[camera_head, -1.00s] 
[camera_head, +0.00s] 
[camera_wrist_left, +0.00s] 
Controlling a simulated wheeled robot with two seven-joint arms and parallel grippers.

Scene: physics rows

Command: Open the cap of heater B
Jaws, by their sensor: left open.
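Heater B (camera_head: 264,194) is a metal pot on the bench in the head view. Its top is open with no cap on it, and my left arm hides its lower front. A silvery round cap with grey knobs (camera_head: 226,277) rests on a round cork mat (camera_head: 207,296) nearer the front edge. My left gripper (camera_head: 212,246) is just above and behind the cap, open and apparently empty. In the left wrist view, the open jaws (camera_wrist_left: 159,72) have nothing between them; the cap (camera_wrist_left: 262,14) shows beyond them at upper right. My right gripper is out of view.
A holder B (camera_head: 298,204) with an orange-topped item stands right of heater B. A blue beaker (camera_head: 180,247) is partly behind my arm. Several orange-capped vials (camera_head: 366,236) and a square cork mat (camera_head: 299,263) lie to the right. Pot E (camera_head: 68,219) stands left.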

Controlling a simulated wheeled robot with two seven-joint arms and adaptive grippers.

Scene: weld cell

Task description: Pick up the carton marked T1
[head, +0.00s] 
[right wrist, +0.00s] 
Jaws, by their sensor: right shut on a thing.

+===+

▶ _Problem statement_
As listed above, the lines from the line with "[camera_wrist_left, +0.00s]" to the line with "Command: Open the cap of heater B" are to be echoed exactly, with both ends included and nothing added.

▶ _Task result_
[camera_wrist_left, +0.00s] 
Controlling a simulated wheeled robot with two seven-joint arms and parallel grippers.

Scene: physics rows

Command: Open the cap of heater B

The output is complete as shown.